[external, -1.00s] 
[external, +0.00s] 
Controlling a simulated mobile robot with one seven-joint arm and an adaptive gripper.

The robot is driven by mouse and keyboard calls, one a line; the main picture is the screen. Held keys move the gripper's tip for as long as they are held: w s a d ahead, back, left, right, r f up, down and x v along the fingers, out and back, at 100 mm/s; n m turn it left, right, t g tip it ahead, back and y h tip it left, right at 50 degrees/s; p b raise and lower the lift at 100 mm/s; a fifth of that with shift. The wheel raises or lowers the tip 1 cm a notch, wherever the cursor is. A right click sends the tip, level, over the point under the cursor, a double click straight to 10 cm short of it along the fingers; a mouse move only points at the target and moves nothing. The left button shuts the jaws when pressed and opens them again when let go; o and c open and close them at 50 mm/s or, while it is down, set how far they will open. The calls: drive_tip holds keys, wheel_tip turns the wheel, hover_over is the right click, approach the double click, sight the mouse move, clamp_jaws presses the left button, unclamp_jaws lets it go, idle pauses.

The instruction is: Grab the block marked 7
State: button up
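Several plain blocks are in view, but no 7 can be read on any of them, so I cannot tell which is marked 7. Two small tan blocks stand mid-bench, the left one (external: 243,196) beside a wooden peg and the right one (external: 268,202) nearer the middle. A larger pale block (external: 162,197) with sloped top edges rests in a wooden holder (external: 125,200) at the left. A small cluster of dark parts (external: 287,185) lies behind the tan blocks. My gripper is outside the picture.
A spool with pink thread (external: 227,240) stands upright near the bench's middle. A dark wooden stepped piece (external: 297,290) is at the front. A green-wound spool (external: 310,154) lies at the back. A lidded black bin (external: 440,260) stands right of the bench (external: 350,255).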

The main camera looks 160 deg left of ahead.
-.-.-
▶ _Exercise requirements_
Quote exactly the first line of the data and every line after it through the one holding "Controlling a simulated".

▶ _Solution to this task_
[external, -1.00s] 
[external, +0.00s] 
Controlling a simulated mobile robot with one seven-joint arm and an adaptive gripper.

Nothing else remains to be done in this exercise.